# start of Provided records

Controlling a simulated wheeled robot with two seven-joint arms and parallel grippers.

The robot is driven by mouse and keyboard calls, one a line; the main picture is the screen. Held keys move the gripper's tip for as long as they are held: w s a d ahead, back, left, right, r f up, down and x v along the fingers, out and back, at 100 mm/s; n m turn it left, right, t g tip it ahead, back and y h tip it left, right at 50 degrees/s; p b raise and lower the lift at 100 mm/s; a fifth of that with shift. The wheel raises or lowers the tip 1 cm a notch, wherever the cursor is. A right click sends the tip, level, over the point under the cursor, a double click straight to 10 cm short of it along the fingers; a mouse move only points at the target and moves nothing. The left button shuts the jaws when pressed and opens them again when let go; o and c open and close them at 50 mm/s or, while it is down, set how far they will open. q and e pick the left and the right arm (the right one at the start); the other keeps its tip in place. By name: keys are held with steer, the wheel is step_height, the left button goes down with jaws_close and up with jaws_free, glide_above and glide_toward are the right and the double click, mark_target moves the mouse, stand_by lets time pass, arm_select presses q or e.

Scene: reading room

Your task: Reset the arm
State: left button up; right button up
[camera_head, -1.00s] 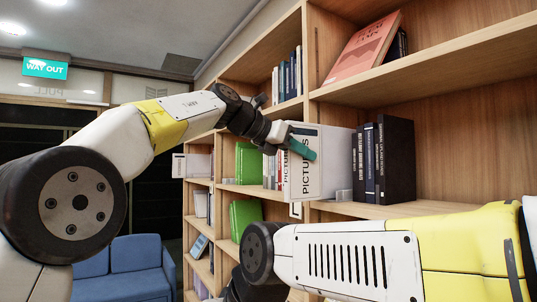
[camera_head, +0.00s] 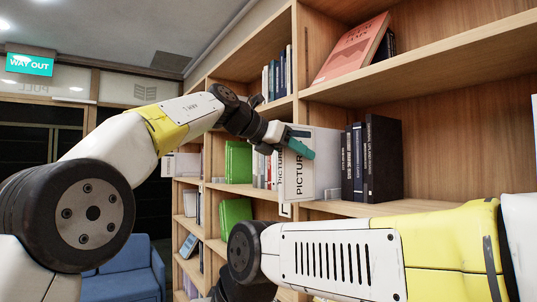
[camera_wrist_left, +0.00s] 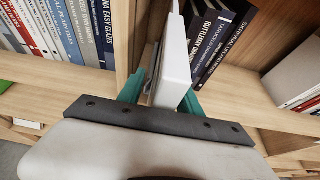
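My left arm (camera_head: 140,135) reaches from the left up to the bookcase. Its gripper (camera_head: 300,147) is at a thick white book marked "PICTURES" (camera_head: 323,165), which stands upright at the front of a middle shelf. In the left wrist view, the teal fingers (camera_wrist_left: 162,92) are apart, one on each side of the white book (camera_wrist_left: 174,62). The right finger is close to it; whether it touches is unclear. The fingertips are partly hidden. My right arm (camera_head: 340,255) crosses the lower right, bent at a dark joint; its gripper does not show.
Dark books (camera_head: 382,160) stand right of the white book, and green books (camera_head: 238,162) stand to its left. A reddish book (camera_head: 352,50) leans on the shelf above. Wooden shelf boards (camera_head: 440,65) and uprights are close around the gripper. A blue sofa (camera_head: 128,268) stands lower left.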

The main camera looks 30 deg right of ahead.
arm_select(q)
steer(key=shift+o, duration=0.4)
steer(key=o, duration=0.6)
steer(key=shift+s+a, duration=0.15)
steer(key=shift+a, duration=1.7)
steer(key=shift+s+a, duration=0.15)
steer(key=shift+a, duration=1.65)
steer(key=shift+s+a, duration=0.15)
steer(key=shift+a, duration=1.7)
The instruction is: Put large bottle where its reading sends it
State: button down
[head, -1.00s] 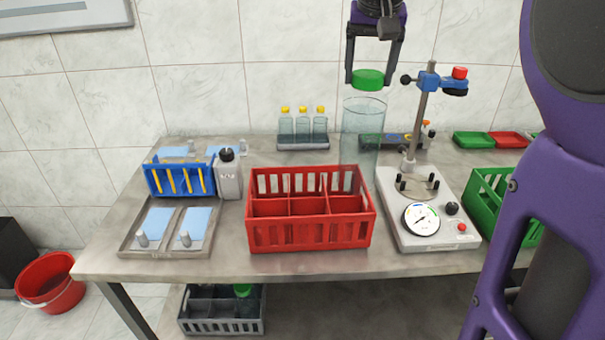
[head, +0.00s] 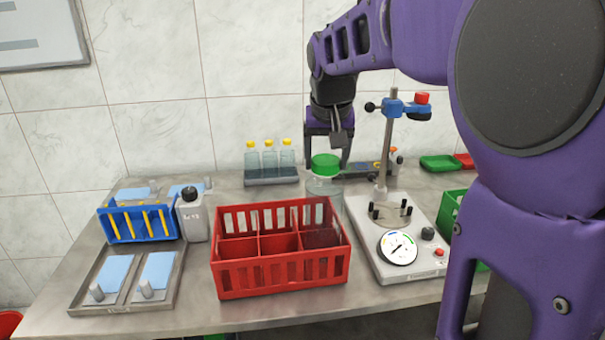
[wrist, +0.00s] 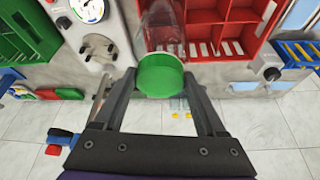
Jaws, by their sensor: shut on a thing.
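The large bottle (head: 324,188) is clear, upright, with a green cap (head: 326,166). My gripper (head: 327,154) is shut on the cap from above. In the wrist view the green cap (wrist: 160,76) sits between the two fingers, with the clear bottle body (wrist: 163,28) beyond it. The bottle is at the back right of the red crate (head: 282,275); I cannot tell whether its base is inside a compartment or behind the crate. The gauge dial (head: 398,248) on the test stand (head: 415,265) has coloured marks and a needle; its value is too small to read.
Yellow-capped bottles (head: 270,160) stand on a rack at the back. A green crate (head: 449,212) is right of the stand, partly hidden by my arm. A blue rack (head: 140,224), a grey bottle (head: 192,217) and a tray with blue pads (head: 75,300) are at left.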

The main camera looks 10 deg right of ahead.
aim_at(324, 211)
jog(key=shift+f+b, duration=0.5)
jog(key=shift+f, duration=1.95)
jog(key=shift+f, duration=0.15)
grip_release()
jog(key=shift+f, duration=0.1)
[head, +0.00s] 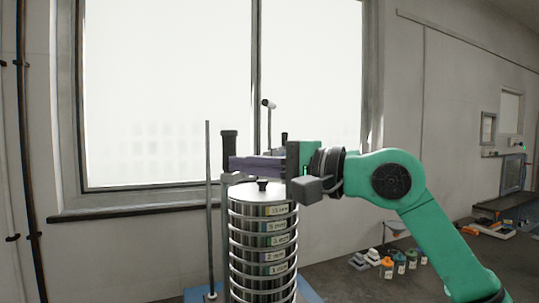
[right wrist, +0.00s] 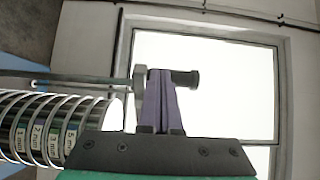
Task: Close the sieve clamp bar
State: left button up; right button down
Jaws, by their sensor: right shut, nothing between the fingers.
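The sieve stack (head: 262,245), several round metal sieves with size labels, stands upright below my right gripper. It also shows sideways at the left of the right wrist view (right wrist: 52,130). A grey bar (head: 238,178), apparently the clamp bar, lies just above the stack's lid and is partly hidden by my gripper. A black handle (head: 229,141) stands at its left end; it shows in the right wrist view (right wrist: 186,78) too. My right gripper (head: 234,163) has its purple fingers shut and empty, tips close to the handle's base; contact cannot be told. My left gripper is out of view.
A thin upright rod (head: 208,200) stands left of the stack. A pole with a dark head (head: 268,103) stands behind. A large window fills the back wall.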

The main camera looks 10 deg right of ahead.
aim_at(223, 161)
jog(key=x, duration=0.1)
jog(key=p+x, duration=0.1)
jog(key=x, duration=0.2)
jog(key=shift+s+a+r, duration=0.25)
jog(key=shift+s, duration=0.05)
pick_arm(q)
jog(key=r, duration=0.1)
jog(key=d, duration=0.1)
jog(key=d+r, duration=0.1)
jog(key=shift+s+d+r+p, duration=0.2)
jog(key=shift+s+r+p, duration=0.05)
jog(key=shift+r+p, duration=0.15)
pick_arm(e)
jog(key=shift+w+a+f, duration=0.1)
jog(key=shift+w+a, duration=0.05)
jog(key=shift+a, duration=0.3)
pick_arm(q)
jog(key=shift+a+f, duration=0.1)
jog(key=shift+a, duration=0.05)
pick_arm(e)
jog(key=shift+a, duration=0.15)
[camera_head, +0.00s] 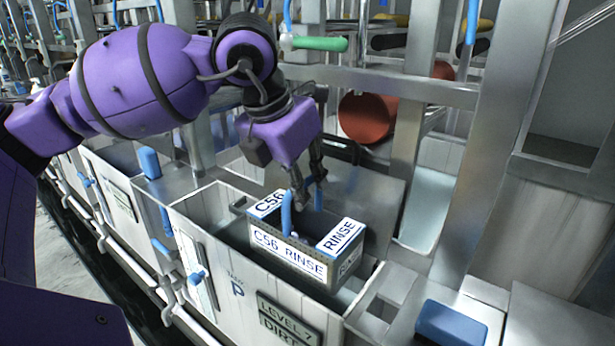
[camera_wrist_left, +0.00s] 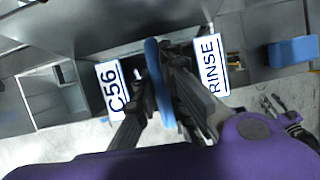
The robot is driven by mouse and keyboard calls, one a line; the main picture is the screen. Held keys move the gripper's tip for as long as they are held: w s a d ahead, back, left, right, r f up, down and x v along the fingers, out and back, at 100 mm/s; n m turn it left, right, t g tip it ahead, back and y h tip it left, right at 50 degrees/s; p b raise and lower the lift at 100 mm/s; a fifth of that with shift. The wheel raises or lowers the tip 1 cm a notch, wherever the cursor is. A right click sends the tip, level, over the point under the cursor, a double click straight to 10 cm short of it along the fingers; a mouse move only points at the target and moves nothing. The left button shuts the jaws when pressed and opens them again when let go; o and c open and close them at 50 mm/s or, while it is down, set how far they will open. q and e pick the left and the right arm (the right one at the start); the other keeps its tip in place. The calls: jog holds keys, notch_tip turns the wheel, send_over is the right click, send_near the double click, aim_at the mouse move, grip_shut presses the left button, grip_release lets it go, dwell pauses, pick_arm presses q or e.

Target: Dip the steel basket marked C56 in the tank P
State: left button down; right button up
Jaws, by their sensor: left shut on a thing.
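The steel basket marked C56 (camera_head: 287,262) sits in the mouth of tank P (camera_head: 215,262), with its labelled rim and upper wall showing. Its lower part is hidden by the tank's front wall. My left gripper (camera_head: 306,188) is above the basket, shut on its blue handle (camera_head: 286,215). In the left wrist view the handle (camera_wrist_left: 158,85) stands between the fingers, with the C56 label (camera_wrist_left: 112,90) on one side and the RINSE label (camera_wrist_left: 211,64) on the other. My right gripper seems to show small at the lower right there (camera_wrist_left: 272,103); its jaw state is unclear.
A sign reading LEVEL 7 DIRTY (camera_head: 288,318) is on tank P's front. A blue block (camera_head: 450,323) lies on the ledge to the right. Steel posts (camera_head: 415,105) and a red-brown cylinder (camera_head: 368,117) stand behind. More tanks (camera_head: 112,185) run to the left.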

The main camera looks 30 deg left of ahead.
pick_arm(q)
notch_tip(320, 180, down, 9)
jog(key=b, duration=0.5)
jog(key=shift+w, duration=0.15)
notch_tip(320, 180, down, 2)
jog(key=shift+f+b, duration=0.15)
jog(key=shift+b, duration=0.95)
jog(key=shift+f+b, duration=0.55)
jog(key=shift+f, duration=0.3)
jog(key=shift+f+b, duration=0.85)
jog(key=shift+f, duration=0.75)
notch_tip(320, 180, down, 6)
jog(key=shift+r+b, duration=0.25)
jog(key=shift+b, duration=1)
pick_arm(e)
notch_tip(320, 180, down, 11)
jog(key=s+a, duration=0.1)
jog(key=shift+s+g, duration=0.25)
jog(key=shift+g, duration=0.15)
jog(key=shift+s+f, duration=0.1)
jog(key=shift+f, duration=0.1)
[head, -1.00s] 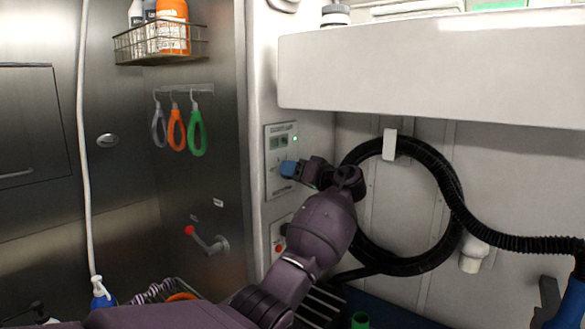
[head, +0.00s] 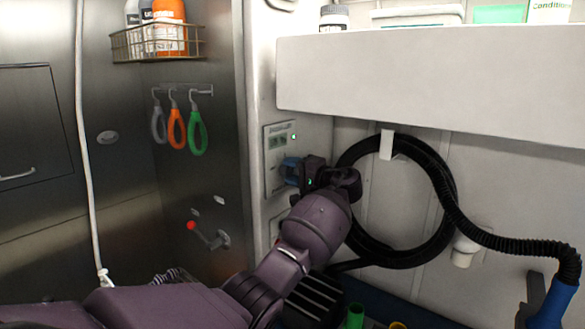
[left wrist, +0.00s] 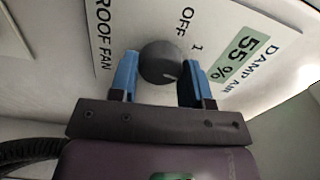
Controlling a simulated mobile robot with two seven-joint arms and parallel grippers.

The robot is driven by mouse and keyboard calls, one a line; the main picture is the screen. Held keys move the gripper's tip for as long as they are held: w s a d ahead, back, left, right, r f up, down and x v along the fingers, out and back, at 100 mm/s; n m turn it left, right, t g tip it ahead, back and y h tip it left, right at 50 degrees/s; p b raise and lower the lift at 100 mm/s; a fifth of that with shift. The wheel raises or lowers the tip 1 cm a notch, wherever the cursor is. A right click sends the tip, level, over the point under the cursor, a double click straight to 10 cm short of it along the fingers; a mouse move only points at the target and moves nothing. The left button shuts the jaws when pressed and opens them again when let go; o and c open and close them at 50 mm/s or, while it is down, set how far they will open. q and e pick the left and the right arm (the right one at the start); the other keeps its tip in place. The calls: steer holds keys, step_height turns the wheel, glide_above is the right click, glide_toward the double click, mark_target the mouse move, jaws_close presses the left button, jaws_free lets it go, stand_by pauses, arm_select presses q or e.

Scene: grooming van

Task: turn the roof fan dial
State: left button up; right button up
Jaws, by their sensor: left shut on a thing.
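The roof fan dial (left wrist: 160,62) is a dark grey round knob with a pale pointer line. It sits on a white control panel (left wrist: 120,35) printed "ROOF FAN", "OFF" and "1". My left gripper (left wrist: 160,75) is shut on the dial, one blue finger on each side of it. The pointer line points down and right in the left wrist view, away from the "OFF" and "1" marks. In the head view the panel (head: 281,132) is on the white wall, and my left gripper (head: 288,171) hides the dial there. My right gripper is not in view.
A coiled black hose (head: 444,185) hangs on the wall right of my left gripper. A white overhead cabinet (head: 420,85) juts out above. A red-tipped lever (head: 203,236) and looped tools (head: 196,132) are on the steel wall to the left.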

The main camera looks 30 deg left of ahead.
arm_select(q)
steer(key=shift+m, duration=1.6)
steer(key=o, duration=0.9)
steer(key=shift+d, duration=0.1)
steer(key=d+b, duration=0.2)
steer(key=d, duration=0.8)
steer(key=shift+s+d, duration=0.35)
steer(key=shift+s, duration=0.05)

# end of Provided records

** What you will do **
In the entries above, count every line containing the word "simulated". Write only the total.

** Exercise output **
2